Ian Carr, who had 89 convictions and was disqualified from driving for life, had been out of jail for only two months before the crash on New Year's Eve that killed Rebecca Sawyer and critically injured her 18-month-old sister, Kirsty in Ashington, Northumberland.
Carr, 27, had been driving his friends to a party in a stolen Vauxhall Astra when he sped through a red light and crashed into the Sawyer family's Citroen Saxo hatchback as the girls and their father returned from a relative's house.
Judge Hodson, sitting at Newcastle Crown Court, told Carr: "Nothing I can say can adequately describe the revulsion that the community feels at what you have done."
Rebecca's father, Stephen Sawyer, who was sitting less than 10ft from Carr, said later that he, his wife, Sharon, and Kirsty were trying to rebuild their lives "for Kirsty's sake". He said: "Nothing but a life sentence will stop Ian Carr from getting behind the wheel of a car in future and no doubt he will. It is too late for my daughter now but he will do this again unless he is somehow stopped. He needs a life sentence – nothing but a life sentence will stop him from getting behind the wheel again."

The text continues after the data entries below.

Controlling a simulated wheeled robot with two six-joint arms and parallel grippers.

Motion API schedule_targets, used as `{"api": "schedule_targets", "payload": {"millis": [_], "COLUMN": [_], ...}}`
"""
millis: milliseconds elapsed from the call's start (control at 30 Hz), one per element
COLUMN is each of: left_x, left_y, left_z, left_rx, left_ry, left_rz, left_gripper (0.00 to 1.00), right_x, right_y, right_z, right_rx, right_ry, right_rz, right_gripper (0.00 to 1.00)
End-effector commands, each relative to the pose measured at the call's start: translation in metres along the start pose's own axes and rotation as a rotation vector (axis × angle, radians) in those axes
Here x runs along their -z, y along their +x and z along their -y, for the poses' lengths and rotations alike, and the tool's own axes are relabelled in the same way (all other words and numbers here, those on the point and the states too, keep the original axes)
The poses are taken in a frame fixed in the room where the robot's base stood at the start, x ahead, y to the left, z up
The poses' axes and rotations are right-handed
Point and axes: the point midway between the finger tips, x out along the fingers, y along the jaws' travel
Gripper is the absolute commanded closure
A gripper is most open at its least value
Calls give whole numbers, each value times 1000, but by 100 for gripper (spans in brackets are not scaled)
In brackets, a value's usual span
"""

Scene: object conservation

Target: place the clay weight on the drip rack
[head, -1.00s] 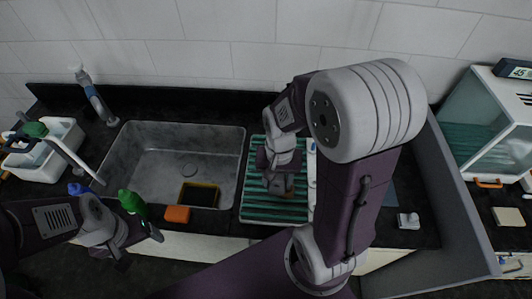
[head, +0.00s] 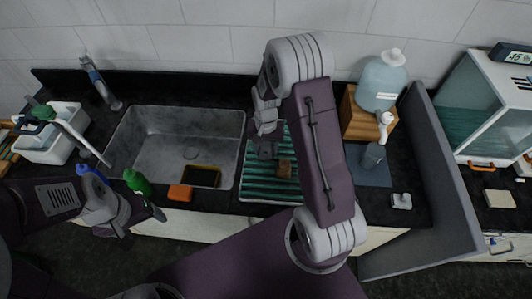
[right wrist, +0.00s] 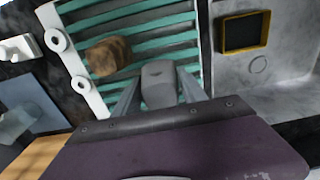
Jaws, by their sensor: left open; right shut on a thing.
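The drip rack (head: 256,193) is a white tray with green slats, right of the sink; it also shows in the right wrist view (right wrist: 140,20). My right gripper (head: 266,150) is over its left part. In the right wrist view the gripper's fingers (right wrist: 160,95) are shut on a grey block, which looks like the clay weight (right wrist: 158,78). I cannot tell whether the block touches the slats. A brown, wood-like block (head: 285,168) lies on the rack beside it, also in the right wrist view (right wrist: 107,57). My left gripper (head: 143,226) is open and empty at the counter's front edge.
The sink (head: 150,150) holds a yellow-rimmed dark frame (head: 203,177). An orange sponge (head: 180,193) and green bottle (head: 138,182) are at its front. A large jug (head: 382,85) stands on a wooden block (head: 356,120) at right, near a grey partition (head: 440,170).

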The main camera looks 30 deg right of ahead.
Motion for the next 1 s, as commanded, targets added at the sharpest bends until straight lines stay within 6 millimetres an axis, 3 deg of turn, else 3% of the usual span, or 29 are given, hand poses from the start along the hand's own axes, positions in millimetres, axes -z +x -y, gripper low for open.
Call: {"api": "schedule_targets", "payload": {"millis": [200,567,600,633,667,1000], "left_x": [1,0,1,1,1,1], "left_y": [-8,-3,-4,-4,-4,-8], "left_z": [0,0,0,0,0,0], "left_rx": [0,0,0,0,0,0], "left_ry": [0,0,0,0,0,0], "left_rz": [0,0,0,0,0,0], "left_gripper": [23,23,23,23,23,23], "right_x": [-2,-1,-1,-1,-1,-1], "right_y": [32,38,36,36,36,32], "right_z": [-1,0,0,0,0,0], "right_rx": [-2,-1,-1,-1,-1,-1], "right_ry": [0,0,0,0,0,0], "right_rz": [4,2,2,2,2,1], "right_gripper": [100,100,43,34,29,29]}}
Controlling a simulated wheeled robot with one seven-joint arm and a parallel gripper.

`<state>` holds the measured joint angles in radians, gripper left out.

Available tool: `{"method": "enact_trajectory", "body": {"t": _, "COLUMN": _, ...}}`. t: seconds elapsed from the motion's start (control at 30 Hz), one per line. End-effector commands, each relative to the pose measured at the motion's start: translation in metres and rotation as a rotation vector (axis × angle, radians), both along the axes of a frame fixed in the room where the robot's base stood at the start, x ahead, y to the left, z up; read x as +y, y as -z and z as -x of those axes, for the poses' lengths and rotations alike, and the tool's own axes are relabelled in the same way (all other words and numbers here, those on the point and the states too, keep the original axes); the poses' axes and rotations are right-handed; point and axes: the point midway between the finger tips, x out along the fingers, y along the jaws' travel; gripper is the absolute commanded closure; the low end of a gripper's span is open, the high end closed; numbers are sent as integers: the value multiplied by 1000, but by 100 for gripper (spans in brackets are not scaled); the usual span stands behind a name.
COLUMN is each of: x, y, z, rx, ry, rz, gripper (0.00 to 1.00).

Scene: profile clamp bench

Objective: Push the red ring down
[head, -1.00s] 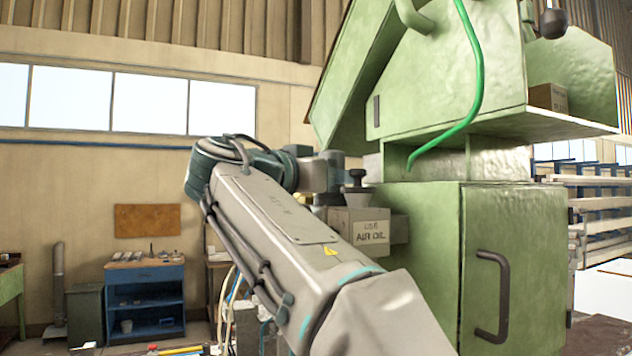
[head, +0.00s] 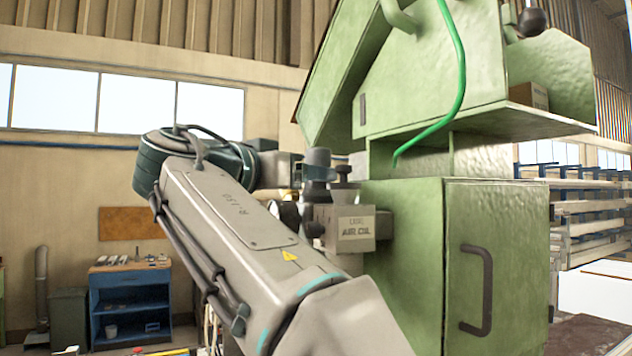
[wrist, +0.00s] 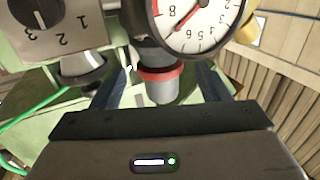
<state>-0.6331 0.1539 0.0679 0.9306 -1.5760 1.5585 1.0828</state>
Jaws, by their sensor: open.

The maximum sentence for causing death by dangerous driving is 10 years, the term being served by Peter Noble, from Sheffield, who killed six people after drinking 13 pints of lager and then tried to blame a friend. So heinous was Noble's crime that the judge attempted to sentence him to 15 years, though this was reduced to the statutory 10 on appeal last year.
The Sawyers' MP, Dennis Murphy, has asked the Home Office to reconsider the sentencing for motoring offences when death is involved and Northumbria Police is helping with information on other cases.
Judge Hodson insisted he had no powers to sentence Carr to a much longer term. "I hope that everyone will understand that this court can only work within the parameters that have been set by Parliament," he said.
It has been impossible to tell whether Carr had been drinking before the New Year's Eve incident, though others in the stolen Vauxhall Astra had been.
The court was told yesterday that a pedestrian, Stephanie Ramm, was nearly hit by the Astra as she crossed the road. Her boyfriend, who pulled her to safety, estimated Carr's speed to be 60mph to 70mph. The wheels appeared to lift as the car negotiated a corner seconds before the impact.
After the crash Carr fled the scene, just as he had done in 1990 when, aged 15, he was crashed a stolen car, killing his friend Mark Wren, 16. He propped up his friend's body against a fence and claimed it was Wren who had been driving. The crash happened just two miles from the scene of the New Year's Eve tragedy.
He was ordered to serve a 12-month sentence, but, in 1993, he was involved again in car crime, leading police on a 100mph, 25-mile chase through Stranraer, prompting a four-year sentence for dangerous driving.
Carr, who stared ahead impassively throughout the hearing, admitted causing death by dangerous driving, driving while disqualified, failing to stop at the scene of an accident, driving without insurance and taking a vehicle without consent.